Haveria um zagueiro com papel essencial na construção de jogadas. E este era Léo Ortiz. Os encaixes do Atlético-MG, além dos “pares” descritos acima, tinham Paulinho na vigilância a Evertton Araújo e Hulk com os dois zagueiros do Flamengo. Como Milito queria ter uma sobra em sua zaga, por razões matemáticas precisava ter “um homem a menos” marcando a saída de bola do Flamengo. Hulk se colocava entre Léo Pereira e Léo Ortiz, e este último acabava por ter algum espaço e tempo com a bola. A situação fica clara na imagem abaixo.

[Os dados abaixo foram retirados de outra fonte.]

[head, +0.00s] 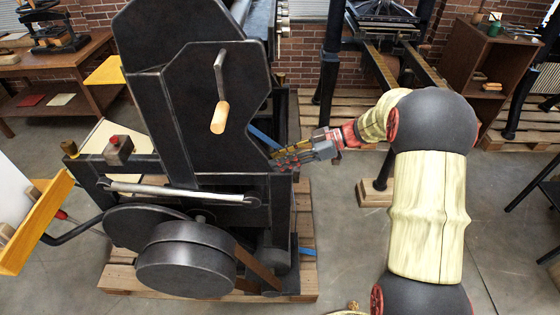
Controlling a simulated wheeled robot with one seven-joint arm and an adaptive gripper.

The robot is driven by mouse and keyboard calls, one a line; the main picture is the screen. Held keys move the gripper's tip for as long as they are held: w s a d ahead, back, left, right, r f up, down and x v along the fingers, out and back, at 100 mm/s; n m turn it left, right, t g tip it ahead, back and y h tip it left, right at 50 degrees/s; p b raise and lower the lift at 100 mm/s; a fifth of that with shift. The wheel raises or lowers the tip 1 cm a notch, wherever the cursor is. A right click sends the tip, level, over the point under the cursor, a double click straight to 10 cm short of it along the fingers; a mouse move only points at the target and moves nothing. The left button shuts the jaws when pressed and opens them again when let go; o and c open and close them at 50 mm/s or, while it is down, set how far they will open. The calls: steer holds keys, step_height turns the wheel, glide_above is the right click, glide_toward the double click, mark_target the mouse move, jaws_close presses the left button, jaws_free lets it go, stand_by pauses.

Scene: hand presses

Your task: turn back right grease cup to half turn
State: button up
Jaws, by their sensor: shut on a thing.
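The black hand press (165,95) stands left of centre with a wooden-handled crank (219,117) on its side. My gripper (277,158) reaches in from the right to the press's right edge, low beside the large black side plate. Its fingers are shut on a small part there, at the place of a grease cup. The fingers hide that cup, and its turn angle cannot be read. A small brass-coloured fitting (281,78) shows higher up on the press's right side, apart from my gripper.
The press stands on a wooden pallet (125,281). A black flywheel drum (187,262) is at its front. A black post (329,75) of another press rises behind my gripper. A wooden cabinet (505,75) stands at the back right. Grey floor (345,250) is open right of the pallet.

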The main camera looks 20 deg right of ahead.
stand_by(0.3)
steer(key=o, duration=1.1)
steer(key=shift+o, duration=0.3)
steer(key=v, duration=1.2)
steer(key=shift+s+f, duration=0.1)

Aqui, acontece um “ensaio” do que se veria no primeiro gol do Flamengo. Com o avanço de Léo Ortiz, Alan Franco se divide entre Gérson – que era seu encaixe determinado por Milito – e Ortiz. Quando decide marcar o zagueiro, o meia se torna o homem livre. Mas nesta jogada Ortiz opta por um passe longo para o ataque e o lance não tem sequência. Minutos depois, surge o primeiro gol. Léo Ortiz é novamente o homem livre no início da jogada. Mas parece ter a clara instrução de não passar a bola rapidamente. Ao contrário, a ideia era gerar uma atração, ou seja, fazer um jogador atleticano ir buscá-lo para, em seguida, gerar um novo homem livre. Como dito acima, é Alan Franco quem morde a isca e deixa Gérson livre.
Paulinho segue vigiando Evertton, Arana está com Wesley e Plata volta do campo de ataque para trazer Rubens com ele. Ao atrair jogadores do Atlético-MG para seu campo, o Flamengo amplia os espaços no campo defensivo dos mineiros. Na hora em que Gérson fica livre, Ortiz dá o passe. Aí aparece outro aspecto importante da escolha por Gérson. É um jogador capaz de receber a bola de costas para o gol que seu time ataca e sustentar a pressão que recebe em suas costas, antes de fazer o passe.
O fato de Gérson ter se tornado um homem livre faz Junior Alonso correr da defesa do Atlético-MG até o campo de ataque para combatê-lo. O resultado é o fim do “homem da sobra” na defesa atleticana. Gérson sustenta a jogada até Wesley correr em diagonal, se livrar de Arana e receber a bola com muito espaço livre. Neste momento, o Atlético-MG se vê em situação pior do que defender no mano a mano: está em inferioridade, um cinco contra quatro. A jogada terminaria no gol de Arrascaeta.
É fato que o plano de Milito assume riscos importantes, especialmente quando os duelos individuais não são vencidos – ou quando um adversário se prepara tão bem para manipular a marcação individual. Mas não é verdade que sua mudança de rumo na parte final do primeiro tempo não tenha tido algum efeito, talvez não refletido no placar. Ao reduzir a influência de Léo Ortiz no jogo, o Atlético-MG deixou o Flamengo menos confortável. Paulinho, de forma inteligente, encontrou um espaço para jogar ao lado dos volantes do Flamengo e conseguiu estabelecer os visitantes no campo de ataque.
No entanto, outra intervenção de Filipe Luís seria importante. Arrascaeta tinha, àquela altura, poucas pernas para ligar contragolpes. O treinador lançou Alcaraz, responsável por conduzir a bola no terceiro gol. A entrada de Alan Kardec, com dois atacantes fortes na área, deu ao Atlético-MG um gol no único erro de Ortiz em toda a partida. Foi o lance que manteve a final aberta. Na volta, o Flamengo terá a seu favor o placar e a confiança dada por uma atuação tão boa. Já o Atlético-MG terá o campo, suas individualidades e a história de um clube que se habitual a reverter desvantagens como essa.